GCS Superintendent Shares 2018-19 Budget Recommendation

Link to the full Budget Proposal Presentation

From the GCS website:

April 10, 2018 – Additional funds for safety and security improvements, increased pay to recruit and retain teachers, more classroom materials for student use and support for chronically low-performing schools are among the top priorities in the superintendent’s recommended 2018-19 budget. Details were presented to the Guilford County Board of Education at its meeting Tuesday.

This year’s request includes $4.9 million in facilities funding for door access security upgrades and $500,000 in operating funds earmarked for safety and security. The funds would support equipment and personnel for a command center, as well as incident management and information software.

“It is imperative that we devote a portion of our limited resources to these measures, which will help us not only prevent crises, but also to be more responsive to our staff and students when a situation does occur,” says Superintendent Sharon L. Contreras.

The superintendent’s budget also calls for $9.1 million to pay for increases to salaries and benefits. Of that, $2.5 million would be devoted to teacher salary increases for locally paid teachers to match the state salary schedule and another $3.1 million to boost teacher stipends. Currently, GCS is ranked ninth for local supplements, at about $4,000 less than Wake County and $3,000 less than Chapel Hill-Carrboro schools. The funds would also cover changes in health insurance and retirement rates.

New classroom materials in K-8 reading and math, more training for teachers and new software for professional development were discussed by the board earlier this year and included in the 2018-19 budget recommendation. If approved by the school board, the materials will be the first significant adoption of K-8 materials in more than a decade.

An additional $3.4 million would be dedicated to helping the district’s lowest performing schools.

As part of that process, each elementary school would have funding for a full-time curriculum facilitator, instead of the current partial funding. The lowest performing schools would also receive staffing allotments to eliminate combination classes with less experienced teachers.

Ten schools with the lowest performance composite would be included in a teacher recruitment and retention incentive. Staff at those schools would receive an additional $3,000, and teachers could earn bonuses for exceeding growth, meeting growth or if the school improvement grade rises by one letter grade. The 10 schools are Andrews High, Bluford Elementary, Cone Elementary, Fairview Elementary, Falkener Elementary, Gillespie Park Elementary, Hairston Middle, Hampton Elementary, Washington Montessori and Welborn Middle.

“Our budget priorities are largely aligned with our strategic plan goals and will help us reimagine excellent schools, eradicate academic gaps, improve efficiency and invest in our people,” says Superintendent Sharon L. Contreras. “To truly transform our students’ lives, we need to make evidence-based changes that will support continuous system and student improvement.”

The budget assumes the need for an additional $4 million to offset anticipated growth in charter school enrollment, phase out of some federal grant funds and pay for anticipated cost increases in liability insurance.

The superintendent is requesting $10 million in new funding from the county commissioners to accommodate much of the $17 million these priorities represent.

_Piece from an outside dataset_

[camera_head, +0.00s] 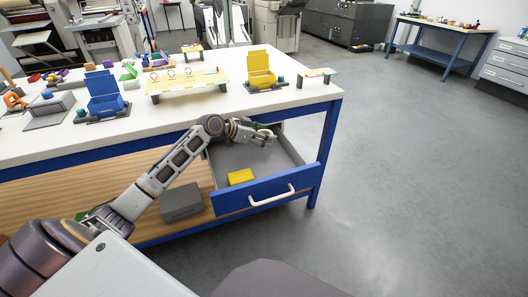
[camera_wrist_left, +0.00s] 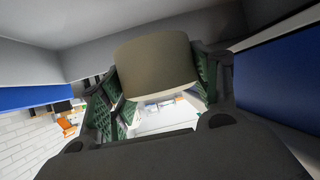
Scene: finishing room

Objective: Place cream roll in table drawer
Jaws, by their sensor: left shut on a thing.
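The cream roll (camera_wrist_left: 155,68) is a short, pale cylinder. In the left wrist view it is held between the dark, green-padded fingers of my left gripper (camera_wrist_left: 158,88). In the head view my left gripper (camera_head: 266,136) is over the back part of the pulled-out table drawer (camera_head: 284,151). The roll is too small there to tell clearly from the fingers. The drawer is grey inside, with a blue front and white handle. I cannot tell whether the roll touches the drawer. My right gripper is not in view.
A yellow block (camera_head: 241,177) lies in the drawer near its front. The white-topped table (camera_head: 213,104) holds a blue bin (camera_head: 105,103), a yellow bin (camera_head: 262,75) and several small items. A grey box (camera_head: 181,202) sits on the lower wooden shelf. The floor to the right is clear.

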The other $7 million would come from reductions and redirections made by the district, including transportation savings from a shorter calendar and not filling vacant positions in the district’s central office.

About $1.3 million would come from eliminating the 10-day extended year calendar for students, which would affect six schools for 2018-19: Allen Middle, Fairview Elementary, Hampton Elementary, Oak Hill Elementary, Parkview Elementary and Wiley Elementary. Staff at these schools will use the extra days for additional professional development.

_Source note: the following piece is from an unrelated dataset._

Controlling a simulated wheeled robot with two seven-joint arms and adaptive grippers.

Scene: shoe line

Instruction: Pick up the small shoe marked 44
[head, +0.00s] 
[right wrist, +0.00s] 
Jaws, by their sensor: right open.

The superintendent is also requesting $12.4 million from the county in capital funding. This would include $7.5 million in maintenance for the district’s 12-million-plus square feet of buildings, as well as $4.9 million for door access safety improvements.

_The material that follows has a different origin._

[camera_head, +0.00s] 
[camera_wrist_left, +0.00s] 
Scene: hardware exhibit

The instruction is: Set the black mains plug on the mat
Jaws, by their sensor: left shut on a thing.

The presentation is the first step in a typically lengthy budget process. The school board will consider the budget items over the next month, including a public hearing on April 26, and is expected to send its budget request to the Board of County Commissioners on May 8, which has until mid-June to review it and make a funding decision. A decision about state funding, which makes up the majority of the district’s budget, typically comes later in the year.

The state’s decision to partially fund enrichment teachers such as music, art and physical education helps significantly, but will not eliminate all GCS costs related to the class-size mandate. State funding for school districts has not yet returned to the pre-recession level of 2008-09. If state funds allotments had continued at that level, GCS would have an additional $22.6 million.